Oh, and art sales continue. Here are the ebay offerings. I will be selling at least four or five works per week for several more weeks. And then, all the art goes back off the market again. My last art sales hiatus was a whopping eight months. Get ‘em before they go back into the vault!



American manga publishers are following the Japanese model (at least the one I do most of my work for). When I started lettering for manga almost ten years ago, at best I was getting 18 a page (for cleaning out Japanese text, inserting English dialog AND replacing FX, plus retouching the art/screentone.)
These days the rate is often under 10 a page. And we all know that life itself has not become cheaper to live in the meantime.
I’ve also noticed that the less the publisher wants to pay, the more they expect.
I’m fast and good enough that I’ve managed to make a decent living doing this kind of work despite the lousy rates, but as demands increase and rates decrease, it’s getting harder to justify.
OMG, that is what I have been hearing from everyone.
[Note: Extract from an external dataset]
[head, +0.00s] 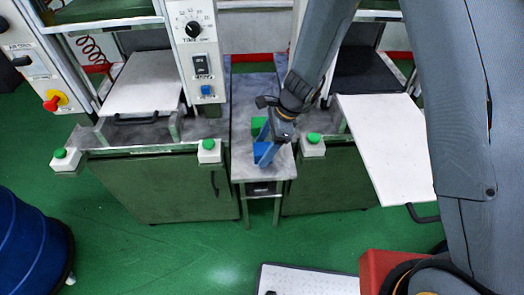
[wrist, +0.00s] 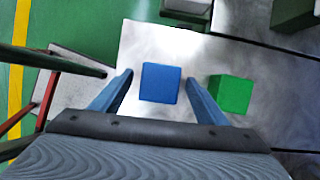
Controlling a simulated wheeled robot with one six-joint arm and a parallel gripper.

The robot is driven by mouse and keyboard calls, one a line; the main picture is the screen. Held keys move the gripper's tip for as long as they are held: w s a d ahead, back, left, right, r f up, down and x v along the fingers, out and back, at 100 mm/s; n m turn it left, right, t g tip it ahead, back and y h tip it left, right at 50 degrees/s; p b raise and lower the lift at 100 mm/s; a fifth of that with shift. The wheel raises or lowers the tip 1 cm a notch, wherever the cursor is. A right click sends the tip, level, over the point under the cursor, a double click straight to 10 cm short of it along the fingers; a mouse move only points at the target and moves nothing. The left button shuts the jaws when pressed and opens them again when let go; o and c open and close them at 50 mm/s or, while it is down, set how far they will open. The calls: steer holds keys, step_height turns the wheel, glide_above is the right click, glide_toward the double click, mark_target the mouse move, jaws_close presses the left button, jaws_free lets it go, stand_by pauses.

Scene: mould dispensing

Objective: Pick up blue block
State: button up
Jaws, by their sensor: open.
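The blue block (wrist: 160,83) lies on a grey metal tabletop (wrist: 135,45) in the wrist view. My gripper (wrist: 160,82) is open, with one blue finger to the left of the block and one to the right. There are gaps between the fingers and the block in the picture. In the head view my gripper (head: 262,160) is over the narrow table (head: 279,172) between the two machines. The blue block (head: 259,147) shows there partly, behind the fingers.
A green block (wrist: 231,94) lies right of my right finger in the wrist view; it also shows in the head view (head: 259,126). Green-button boxes (head: 209,151) (head: 312,146) flank the table. A white panel (head: 390,150) juts out at right.

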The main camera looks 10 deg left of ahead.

Page rates are just lousy.
Matt Thorn once did a breakdown of standard manga rates in Japan. The rank and file artists got no more than about $100 for the whole enchilada. Story and all art. So, an artist doing a 40 page story per month was not making much money, especially considering Japanese high cost of living, and the cost of assistants.
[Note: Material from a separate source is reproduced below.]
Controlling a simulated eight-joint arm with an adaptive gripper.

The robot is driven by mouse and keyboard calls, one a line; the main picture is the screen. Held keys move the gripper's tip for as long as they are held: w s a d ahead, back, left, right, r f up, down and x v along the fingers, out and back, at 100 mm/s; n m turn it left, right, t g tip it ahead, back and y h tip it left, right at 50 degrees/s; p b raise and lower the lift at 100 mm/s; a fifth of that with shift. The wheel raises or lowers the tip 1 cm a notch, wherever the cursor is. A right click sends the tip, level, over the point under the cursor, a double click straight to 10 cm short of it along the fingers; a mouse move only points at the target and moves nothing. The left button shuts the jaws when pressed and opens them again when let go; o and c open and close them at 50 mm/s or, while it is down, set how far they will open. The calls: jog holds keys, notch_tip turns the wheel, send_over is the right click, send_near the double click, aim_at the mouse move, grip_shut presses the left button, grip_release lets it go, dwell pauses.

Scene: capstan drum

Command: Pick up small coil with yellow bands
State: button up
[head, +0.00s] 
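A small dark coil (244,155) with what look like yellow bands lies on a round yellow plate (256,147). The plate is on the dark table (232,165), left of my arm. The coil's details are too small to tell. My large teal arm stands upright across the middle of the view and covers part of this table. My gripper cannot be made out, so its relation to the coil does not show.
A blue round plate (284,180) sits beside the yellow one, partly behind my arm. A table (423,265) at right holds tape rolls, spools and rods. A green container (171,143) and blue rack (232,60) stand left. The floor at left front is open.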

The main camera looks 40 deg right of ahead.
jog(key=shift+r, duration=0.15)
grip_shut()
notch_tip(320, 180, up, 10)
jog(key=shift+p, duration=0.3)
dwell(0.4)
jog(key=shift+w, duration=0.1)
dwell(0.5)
I remember when I first got into manga in the 1980′s, the fans were so unrealistic (and I was one of them.) They seemed to think all manga artists were millionaires. It’s as ridiculous as assuming all American comics artists are just as rich as Todd McFarlane or Frank Miller. Many fans don’t seem to have any concept of the tiny elite at the top, the small middle class, and the huge bottom supporting it all. The artists at the bottom are just squeaking by.
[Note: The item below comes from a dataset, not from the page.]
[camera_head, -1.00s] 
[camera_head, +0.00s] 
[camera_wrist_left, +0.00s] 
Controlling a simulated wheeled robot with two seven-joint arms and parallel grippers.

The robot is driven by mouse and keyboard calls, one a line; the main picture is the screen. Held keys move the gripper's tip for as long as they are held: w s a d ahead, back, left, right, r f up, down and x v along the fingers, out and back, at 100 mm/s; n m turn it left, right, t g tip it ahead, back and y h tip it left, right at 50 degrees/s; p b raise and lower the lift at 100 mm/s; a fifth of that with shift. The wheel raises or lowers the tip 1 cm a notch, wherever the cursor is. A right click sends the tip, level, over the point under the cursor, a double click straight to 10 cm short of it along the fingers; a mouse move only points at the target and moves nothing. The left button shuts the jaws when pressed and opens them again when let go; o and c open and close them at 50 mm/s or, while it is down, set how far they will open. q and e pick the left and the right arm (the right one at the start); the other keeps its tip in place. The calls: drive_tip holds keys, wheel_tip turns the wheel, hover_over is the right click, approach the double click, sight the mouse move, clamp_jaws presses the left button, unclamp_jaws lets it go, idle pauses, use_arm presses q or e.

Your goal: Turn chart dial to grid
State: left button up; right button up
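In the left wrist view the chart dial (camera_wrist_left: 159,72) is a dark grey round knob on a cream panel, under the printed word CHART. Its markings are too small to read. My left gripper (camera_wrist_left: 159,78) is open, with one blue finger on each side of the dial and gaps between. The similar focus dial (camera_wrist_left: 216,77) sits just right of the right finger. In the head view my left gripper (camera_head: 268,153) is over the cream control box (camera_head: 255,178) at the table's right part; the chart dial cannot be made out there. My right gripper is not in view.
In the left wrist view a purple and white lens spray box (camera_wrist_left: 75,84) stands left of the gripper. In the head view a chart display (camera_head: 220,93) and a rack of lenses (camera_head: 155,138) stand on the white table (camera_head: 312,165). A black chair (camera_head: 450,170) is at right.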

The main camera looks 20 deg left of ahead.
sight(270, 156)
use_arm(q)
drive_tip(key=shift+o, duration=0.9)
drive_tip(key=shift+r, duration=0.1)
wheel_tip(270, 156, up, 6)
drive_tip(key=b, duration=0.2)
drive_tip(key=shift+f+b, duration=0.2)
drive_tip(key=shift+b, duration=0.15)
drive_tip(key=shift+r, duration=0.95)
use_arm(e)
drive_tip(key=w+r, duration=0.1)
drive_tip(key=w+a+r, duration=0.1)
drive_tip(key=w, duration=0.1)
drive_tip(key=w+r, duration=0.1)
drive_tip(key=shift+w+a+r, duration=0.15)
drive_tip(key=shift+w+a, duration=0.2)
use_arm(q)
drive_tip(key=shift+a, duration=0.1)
I was so sad to find out one of my favorite (and a very respected manga-ka), worked part time in a shop her parent’s owned because she could not make a full-time living on her manga.
By the way, I may be looking for help on retouches and re-lettering on A Distant Soil in future – a year or more out. Please let me know if you may be available.
Oh boy–that makes what I’m getting seem a princely sum.
When I was working on the Disneys it was the same sort of reaction (from the uber-fans): on the one hand, they thought we were making money hand over fist, and that Disney paid US to produce the comics (just the opposite on both counts), and on the other, that we should be willing to do it for nothing because… it was… DISNEY! (And also that the comics should still cost ten cents.)
Oy!
I’d be happy to work on future ADS retouch/lettering. Contact me any time, I have a flexible schedule.
OMG! LOL! That is so true!
The pay at Disney is LOUSY!
The bigger the client the worse the pay seems to be! And the contracts! Hoo boy.
I take a lot of these gigs for the credits ONLY. Sometimes there is good training, too. I got some very good experience at Disney. But not only did I get paid a fraction of what I normally do, Disney kept my art!
I will definitely keep you in mind for future! Thank you!
And Disney doesn’t pay royalties past the first printing in the world (which is why Don Rosa’s stories appear first in Denmark, where the circulation can reach 1,000,000, instead of the U.S., where the circulation might reach 10,000).
Heck, Disney didn’t pay me royalties at all! Beauty and the Beast sold 3,000,000 copies.
I realize it sold those books because of the movie, but I never cease to be amazed how large studios fail to compensate talent.
Marvel and DC have far better work for hire compensation than many studios.